**Written request:**
Transcribe word for word each line from the one containing "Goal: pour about" to the final line of the data, both included. Skip the pictures.

=== Supplied information ===

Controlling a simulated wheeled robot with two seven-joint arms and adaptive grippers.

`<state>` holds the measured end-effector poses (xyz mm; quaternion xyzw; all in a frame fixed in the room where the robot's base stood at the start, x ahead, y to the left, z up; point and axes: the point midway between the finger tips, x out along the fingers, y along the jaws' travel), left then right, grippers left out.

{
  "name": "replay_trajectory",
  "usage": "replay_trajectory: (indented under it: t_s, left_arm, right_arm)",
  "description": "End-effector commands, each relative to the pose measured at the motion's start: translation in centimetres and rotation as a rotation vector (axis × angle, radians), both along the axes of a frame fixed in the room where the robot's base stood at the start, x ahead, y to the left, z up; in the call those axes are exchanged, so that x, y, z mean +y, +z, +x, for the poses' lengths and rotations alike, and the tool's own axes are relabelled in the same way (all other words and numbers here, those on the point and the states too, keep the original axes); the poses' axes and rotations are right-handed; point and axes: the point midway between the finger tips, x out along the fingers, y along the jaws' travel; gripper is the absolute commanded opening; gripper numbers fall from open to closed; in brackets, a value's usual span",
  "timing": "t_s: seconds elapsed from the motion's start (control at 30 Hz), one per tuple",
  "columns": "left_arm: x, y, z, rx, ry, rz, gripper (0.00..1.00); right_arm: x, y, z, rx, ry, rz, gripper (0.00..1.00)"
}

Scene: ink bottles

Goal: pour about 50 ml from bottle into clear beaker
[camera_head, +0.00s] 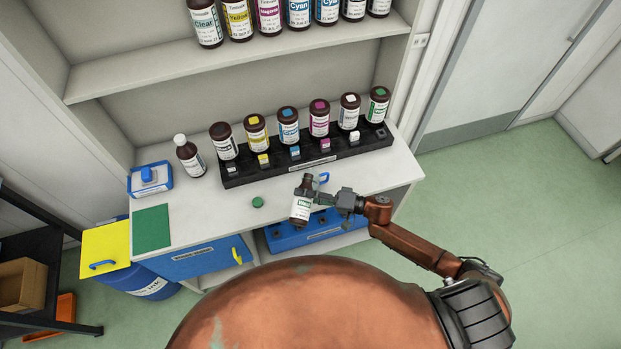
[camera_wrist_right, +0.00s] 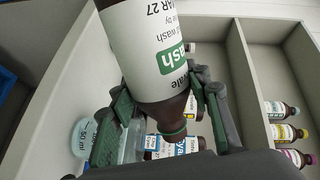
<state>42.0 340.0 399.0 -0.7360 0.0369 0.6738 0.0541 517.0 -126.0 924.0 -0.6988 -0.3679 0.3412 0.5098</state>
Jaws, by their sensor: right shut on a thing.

===

**In response:**
Goal: pour about 50 ml from bottle into clear beaker
[camera_head, +0.00s] 
[camera_wrist_right, +0.00s] 
<state>42.0 340.0 399.0 -0.7360 0.0369 0.6738 0.0541 517.0 -126.0 924.0 -0.6988 -0.3679 0.3412 0.5098</state>
Jaws, by their sensor: right shut on a thing.

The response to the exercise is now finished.